1Pour une histoire de l’UAM, voir Arlette Barré-Despond, Union des artistes modernes, Paris, Éditions du Regard, 1986 et Yvonne Brunhammer (dir.), Les Années UAM, 1929-1958, Paris, Union centrale des arts décoratifs, 1988.

2Brunhammer (dir.), 1988, p. 103.

3Manifeste Pour l’art moderne, cadre de la vie contemporaine, rédigé avec la collaboration littéraire de Louis Chéronnet, Paris, Union des artistes modernes, 1934, n. p.

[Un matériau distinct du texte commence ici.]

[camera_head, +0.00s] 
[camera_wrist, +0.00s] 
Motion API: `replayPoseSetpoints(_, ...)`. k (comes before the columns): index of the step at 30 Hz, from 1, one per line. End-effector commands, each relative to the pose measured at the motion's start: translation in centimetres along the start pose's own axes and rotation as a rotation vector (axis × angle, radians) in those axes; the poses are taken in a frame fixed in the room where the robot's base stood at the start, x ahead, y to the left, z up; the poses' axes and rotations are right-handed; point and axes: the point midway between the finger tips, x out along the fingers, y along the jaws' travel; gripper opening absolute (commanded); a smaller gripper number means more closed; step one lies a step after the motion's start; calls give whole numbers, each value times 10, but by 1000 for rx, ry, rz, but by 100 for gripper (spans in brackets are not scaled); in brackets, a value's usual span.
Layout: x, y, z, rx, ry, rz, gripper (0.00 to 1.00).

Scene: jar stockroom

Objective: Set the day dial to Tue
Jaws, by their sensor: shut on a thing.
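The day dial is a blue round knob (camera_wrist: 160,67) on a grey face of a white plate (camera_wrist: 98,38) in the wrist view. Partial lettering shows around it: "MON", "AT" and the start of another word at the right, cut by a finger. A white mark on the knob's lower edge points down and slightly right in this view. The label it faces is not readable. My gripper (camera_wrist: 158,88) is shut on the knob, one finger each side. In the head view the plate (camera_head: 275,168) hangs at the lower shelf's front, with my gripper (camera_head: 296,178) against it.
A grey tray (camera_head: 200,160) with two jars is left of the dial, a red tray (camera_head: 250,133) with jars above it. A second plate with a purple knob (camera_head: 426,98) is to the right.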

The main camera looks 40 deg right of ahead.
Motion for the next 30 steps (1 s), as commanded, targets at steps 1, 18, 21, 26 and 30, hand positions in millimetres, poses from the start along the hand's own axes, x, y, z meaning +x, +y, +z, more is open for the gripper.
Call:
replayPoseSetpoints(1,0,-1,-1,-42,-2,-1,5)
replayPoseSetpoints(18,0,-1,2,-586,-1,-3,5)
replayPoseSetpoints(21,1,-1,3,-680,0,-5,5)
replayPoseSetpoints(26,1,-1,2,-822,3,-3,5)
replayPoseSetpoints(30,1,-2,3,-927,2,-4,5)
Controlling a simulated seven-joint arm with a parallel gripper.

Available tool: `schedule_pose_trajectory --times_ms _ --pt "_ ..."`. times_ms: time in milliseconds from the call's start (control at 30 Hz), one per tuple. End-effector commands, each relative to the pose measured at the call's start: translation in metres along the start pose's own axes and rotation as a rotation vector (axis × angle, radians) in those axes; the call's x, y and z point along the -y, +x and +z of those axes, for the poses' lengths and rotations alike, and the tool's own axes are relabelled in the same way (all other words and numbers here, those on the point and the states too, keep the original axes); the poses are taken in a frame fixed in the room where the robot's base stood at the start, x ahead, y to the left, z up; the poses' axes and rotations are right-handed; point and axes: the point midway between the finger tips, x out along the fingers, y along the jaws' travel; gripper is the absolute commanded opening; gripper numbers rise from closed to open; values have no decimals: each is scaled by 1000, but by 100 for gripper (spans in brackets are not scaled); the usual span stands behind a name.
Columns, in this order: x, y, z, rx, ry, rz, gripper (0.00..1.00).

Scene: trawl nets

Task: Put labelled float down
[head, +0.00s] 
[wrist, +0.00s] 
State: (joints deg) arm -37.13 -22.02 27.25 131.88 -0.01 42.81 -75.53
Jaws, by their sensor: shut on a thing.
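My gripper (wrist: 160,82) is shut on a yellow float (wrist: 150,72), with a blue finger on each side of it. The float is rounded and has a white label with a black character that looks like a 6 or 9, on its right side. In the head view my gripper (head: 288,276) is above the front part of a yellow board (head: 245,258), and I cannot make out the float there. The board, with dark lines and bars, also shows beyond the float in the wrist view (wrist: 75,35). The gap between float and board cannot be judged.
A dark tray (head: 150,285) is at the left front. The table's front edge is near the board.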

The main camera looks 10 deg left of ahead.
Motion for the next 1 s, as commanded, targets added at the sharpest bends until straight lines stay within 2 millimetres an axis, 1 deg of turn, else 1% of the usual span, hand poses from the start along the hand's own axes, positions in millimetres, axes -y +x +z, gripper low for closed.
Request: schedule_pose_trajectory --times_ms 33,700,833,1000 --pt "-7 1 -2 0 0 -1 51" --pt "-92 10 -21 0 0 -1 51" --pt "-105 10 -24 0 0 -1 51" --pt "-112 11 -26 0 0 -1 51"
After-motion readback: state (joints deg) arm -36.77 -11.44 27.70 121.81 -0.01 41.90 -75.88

4Le début de la citation, tout comme l’orthographe du nom de l’auteur sont inexacts dans le manifeste : «  Le beau n’a jamais été absolument le simple, mais le complexe simplifié  ; il a toujours consisté en quelque formule lumineuse enveloppant sous des termes familiers et profonds des idées ou des images très variées. C’est donc tout à fait par erreur que l’idéalisme des mauvais écrivains classiques a fait consister le beau dans le petit nombre et la pauvreté des idées ou des images, dans la rigidité des lignes, dans la symétrie exagérée, dans l’altération de toutes les courbes et sinuosités de la nature  », L’Art au point de vue sociologique, Paris, Félix Alcan, 1889, p. 77.